Da sich der Mangel bei Chips jedoch verschlimmert, haben die Automobilhersteller mehr Schichten in den Fabriken gestrichen. Während Führungskräfte aus der Automobilindustrie eine Verbesserung der Situation nach dem Juni sehen, drückt dies derzeit die Lagerbestände noch weiter. Es könnte das dämpfen, was sich als ein Prachtsommer in den US-Autohäusern anbahnte.

"Wir denken, dass das zweite Quartal das schwächste sein wird, und dann sehen wir eine Erholung kommen", dämpft GM-Chefin Mary Barra die Hoffnungen. "Wir arbeiten, wissen Sie, Chip für Chip, an den Problemen, um Lösungen zu finden."
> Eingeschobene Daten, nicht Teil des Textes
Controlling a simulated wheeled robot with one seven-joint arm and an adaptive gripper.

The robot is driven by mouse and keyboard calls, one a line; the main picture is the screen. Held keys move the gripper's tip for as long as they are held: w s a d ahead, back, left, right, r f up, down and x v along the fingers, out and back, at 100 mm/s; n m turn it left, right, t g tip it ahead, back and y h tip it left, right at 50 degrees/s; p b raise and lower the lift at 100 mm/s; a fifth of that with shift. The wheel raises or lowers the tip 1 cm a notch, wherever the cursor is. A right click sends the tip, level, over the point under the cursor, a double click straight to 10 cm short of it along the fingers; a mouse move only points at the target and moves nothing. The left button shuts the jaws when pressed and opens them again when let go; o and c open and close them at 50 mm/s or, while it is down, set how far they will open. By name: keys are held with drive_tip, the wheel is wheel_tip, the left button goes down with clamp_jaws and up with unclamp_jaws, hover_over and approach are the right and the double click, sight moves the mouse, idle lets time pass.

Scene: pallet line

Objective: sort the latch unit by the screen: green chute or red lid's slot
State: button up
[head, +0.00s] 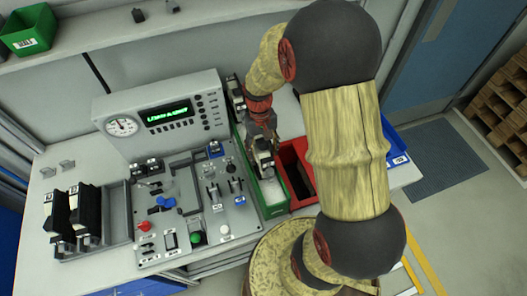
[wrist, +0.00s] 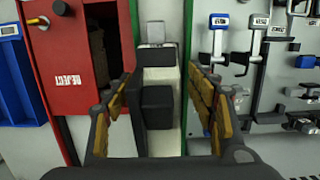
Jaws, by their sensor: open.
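The latch unit, grey and black, lies within the green-walled chute, between my open fingers in the wrist view (wrist: 157,103); it also shows under my gripper in the head view (head: 264,160). The green chute (head: 273,208) has a pale floor, bare in front of the unit. My gripper (wrist: 160,105) is open, one finger on each side of the unit; whether they touch it I cannot tell. The red box (wrist: 70,90), marked REJECT, stands beside the chute with a dark slot in its lid. The screen (head: 167,114) shows green lettering too small to read surely.
A test panel (head: 205,215) with levers, clamps and buttons stands left of the chute. A gauge (head: 122,126) sits by the screen. Two black units (head: 88,212) stand in a rack at far left. A blue bin (head: 397,150) is beyond the red box, partly behind my arm.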

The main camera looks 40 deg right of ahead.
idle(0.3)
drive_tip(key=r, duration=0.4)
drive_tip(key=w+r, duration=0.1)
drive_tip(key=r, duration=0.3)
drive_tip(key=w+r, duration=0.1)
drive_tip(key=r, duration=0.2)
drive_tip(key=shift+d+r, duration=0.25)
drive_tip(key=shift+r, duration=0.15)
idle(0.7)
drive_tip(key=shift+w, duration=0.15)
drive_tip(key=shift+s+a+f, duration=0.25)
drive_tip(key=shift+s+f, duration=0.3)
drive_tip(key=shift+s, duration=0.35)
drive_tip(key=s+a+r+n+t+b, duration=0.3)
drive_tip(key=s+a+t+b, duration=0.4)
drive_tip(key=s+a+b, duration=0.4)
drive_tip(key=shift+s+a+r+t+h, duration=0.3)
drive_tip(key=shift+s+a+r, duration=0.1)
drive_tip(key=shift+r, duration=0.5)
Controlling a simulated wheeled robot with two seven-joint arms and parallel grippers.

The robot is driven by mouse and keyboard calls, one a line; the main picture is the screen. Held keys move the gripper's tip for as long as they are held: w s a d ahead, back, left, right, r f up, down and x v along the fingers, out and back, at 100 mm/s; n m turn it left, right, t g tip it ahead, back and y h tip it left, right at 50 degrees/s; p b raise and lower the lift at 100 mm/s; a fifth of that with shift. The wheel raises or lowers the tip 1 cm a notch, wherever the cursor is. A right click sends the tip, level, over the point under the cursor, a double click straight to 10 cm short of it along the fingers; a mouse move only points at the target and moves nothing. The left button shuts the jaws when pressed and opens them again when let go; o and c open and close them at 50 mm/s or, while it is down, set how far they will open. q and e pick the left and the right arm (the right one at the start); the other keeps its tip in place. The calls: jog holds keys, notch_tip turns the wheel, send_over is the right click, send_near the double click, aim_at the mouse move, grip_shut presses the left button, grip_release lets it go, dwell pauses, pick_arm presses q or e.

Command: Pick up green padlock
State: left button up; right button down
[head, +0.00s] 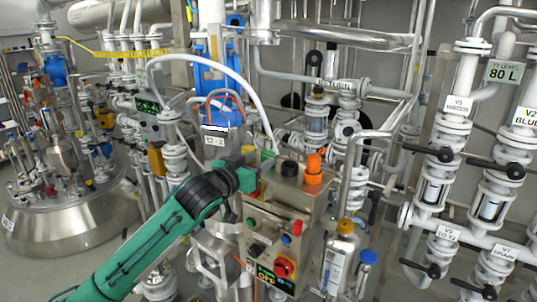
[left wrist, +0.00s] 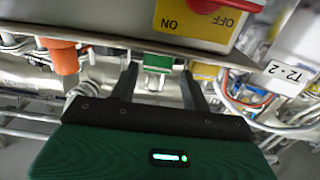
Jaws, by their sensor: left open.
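The green padlock (left wrist: 158,62) shows in the left wrist view, at the edge of the control box, with its silver shackle towards the bottom of the picture. My left gripper (left wrist: 160,85) is open, with one dark finger on each side of the padlock and visible gaps between. The padlock does not look gripped. In the head view my left gripper (head: 262,162) reaches the top left of the control box (head: 316,212); I cannot clearly make out the padlock there. My right gripper is not in view.
An orange padlock-like piece (head: 314,167) and a black one (head: 289,168) sit on the box top close to my gripper. A white hose (head: 245,83) arches behind it. Pipes and valves crowd the right, and a steel vessel (head: 75,220) stands at left.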

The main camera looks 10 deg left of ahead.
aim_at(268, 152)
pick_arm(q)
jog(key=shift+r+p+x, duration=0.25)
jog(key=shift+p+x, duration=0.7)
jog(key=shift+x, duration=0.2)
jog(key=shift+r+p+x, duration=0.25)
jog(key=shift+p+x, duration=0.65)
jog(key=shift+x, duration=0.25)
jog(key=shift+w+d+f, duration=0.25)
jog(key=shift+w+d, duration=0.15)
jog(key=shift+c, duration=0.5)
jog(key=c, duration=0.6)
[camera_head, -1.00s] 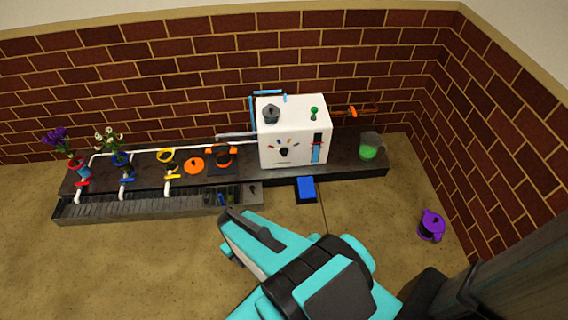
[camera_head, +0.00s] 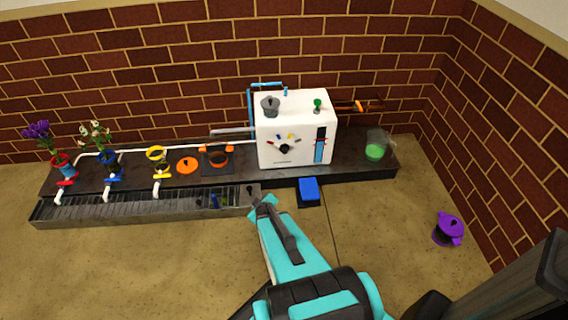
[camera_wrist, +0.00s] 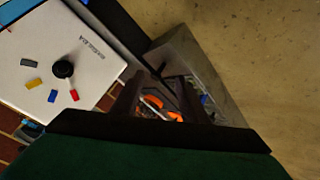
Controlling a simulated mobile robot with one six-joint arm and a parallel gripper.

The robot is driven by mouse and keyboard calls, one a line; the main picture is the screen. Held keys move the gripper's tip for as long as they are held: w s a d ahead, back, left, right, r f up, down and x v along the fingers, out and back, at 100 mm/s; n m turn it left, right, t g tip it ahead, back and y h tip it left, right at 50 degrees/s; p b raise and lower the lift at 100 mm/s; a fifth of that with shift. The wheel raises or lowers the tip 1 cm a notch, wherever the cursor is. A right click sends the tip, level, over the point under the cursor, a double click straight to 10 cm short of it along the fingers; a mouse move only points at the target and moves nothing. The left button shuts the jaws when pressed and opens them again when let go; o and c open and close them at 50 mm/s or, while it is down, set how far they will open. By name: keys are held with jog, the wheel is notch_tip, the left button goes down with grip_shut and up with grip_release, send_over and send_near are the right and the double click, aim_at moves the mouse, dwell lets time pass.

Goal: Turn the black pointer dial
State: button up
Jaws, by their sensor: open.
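The black pointer dial (camera_head: 284,149) is on the front of the white machine (camera_head: 268,127), with small coloured marks in an arc above it. In the wrist view the dial (camera_wrist: 63,69) is at the upper left, near grey, yellow, blue and red marks. My gripper (camera_head: 262,205) is in front of and below the machine, by the right end of the trough, apart from the dial. In the wrist view its dark fingers (camera_wrist: 160,95) stand apart with nothing held between them.
A grated trough (camera_head: 130,207) and taps run along the counter's left, with flower vases behind. A blue block (camera_head: 308,189) sits below the machine. A green-filled jar (camera_head: 375,148) stands at right, and a purple pot (camera_head: 447,229) on the floor. Open floor lies in front.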

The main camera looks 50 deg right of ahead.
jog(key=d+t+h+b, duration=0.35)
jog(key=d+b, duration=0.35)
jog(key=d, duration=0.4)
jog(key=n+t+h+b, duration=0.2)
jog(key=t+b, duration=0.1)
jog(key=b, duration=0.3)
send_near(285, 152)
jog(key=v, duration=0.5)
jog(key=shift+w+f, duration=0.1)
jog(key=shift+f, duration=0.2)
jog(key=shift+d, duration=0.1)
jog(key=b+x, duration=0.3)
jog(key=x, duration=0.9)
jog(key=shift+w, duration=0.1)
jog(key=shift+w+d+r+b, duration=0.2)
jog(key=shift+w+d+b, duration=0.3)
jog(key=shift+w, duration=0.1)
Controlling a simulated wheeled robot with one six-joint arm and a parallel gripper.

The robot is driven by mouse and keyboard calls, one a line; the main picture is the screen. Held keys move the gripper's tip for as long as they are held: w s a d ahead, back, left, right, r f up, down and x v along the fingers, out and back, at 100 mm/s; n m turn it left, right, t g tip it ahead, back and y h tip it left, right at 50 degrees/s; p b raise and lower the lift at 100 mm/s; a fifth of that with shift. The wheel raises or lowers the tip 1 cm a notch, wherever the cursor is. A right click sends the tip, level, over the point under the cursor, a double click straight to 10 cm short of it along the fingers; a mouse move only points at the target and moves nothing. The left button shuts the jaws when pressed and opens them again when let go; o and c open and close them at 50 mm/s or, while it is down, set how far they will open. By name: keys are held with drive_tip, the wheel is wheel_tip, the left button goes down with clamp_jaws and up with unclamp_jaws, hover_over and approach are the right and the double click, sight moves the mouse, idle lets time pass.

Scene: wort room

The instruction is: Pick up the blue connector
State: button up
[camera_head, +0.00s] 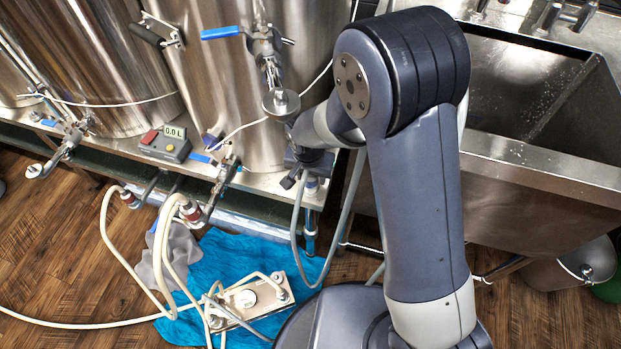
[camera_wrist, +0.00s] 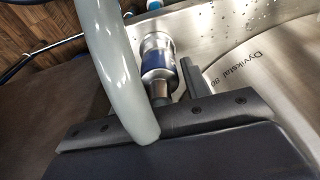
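The blue connector (camera_wrist: 158,62) shows in the wrist view as a short cylinder with a dark blue band and silver ends, against the steel bench edge. In the head view a small bluish fitting (camera_head: 312,184), probably the same one, sits just below my gripper (camera_head: 298,164) at the bench's front corner. In the wrist view one dark finger of my gripper (camera_wrist: 168,78) stands close to the right of the connector. A thick grey hose (camera_wrist: 118,65) crosses in front and hides the other finger. I cannot tell whether the fingers touch the connector.
A meter box (camera_head: 165,143) reads 0.0 L. A deep sink (camera_head: 540,165) is at right.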

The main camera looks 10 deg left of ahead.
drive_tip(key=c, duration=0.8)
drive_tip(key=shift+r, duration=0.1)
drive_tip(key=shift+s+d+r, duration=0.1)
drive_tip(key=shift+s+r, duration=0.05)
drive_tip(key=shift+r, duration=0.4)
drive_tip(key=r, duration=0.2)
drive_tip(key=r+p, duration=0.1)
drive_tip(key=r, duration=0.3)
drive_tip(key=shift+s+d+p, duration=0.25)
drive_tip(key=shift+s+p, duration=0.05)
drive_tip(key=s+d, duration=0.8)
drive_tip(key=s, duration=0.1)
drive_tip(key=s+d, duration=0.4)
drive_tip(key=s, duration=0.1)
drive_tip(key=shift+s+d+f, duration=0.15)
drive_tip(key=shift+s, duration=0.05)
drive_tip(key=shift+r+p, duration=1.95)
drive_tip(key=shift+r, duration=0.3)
Stellantis berichtete von einer 11-prozentigen Reduzierung der geplanten Produktion im ersten Quartal, entsprechend etwa 190.000 Fahrzeuge. Das Chipproblem zwingt den Autohersteller, die Fertigung im zweiten Quartal noch mehr zu reduzieren.

Laut Ford geht die Hälfte seiner geplanten Produktion für das zweite Quartal wegen der angespannten Chipversorgung verloren. Die Aktien des Unternehmens fielen um 9 Prozent, nachdem das Unternehmen eine Gewinnprognose für den Rest des Jahres 2021 abgegeben hatte, die die Investoren enttäuschte.


   Ford stärker betroffen als GM 

Zuletzt klagte Ford darüber, mindestens zwei weitere Wochen Stillstand oder eine eingeschränkte Produktion in mehreren Fabriken vornehmen zu müssen, die bereits seit Wochen geschlossen waren, darunter das Werk für den Geländewagen Explorer in Chicago und ein Werk in Kansas City. Ford muss auch sein Ranger-Pickup-Werk in der Nähe von Detroit in der zweiten Maihälfte stilllegen.

GM wollte seine Produktionskürzungen nicht quantifizieren, bestätigt aber, dass der Mangel an Chips im zweiten mehr als im ersten Quartal schmerzen wird.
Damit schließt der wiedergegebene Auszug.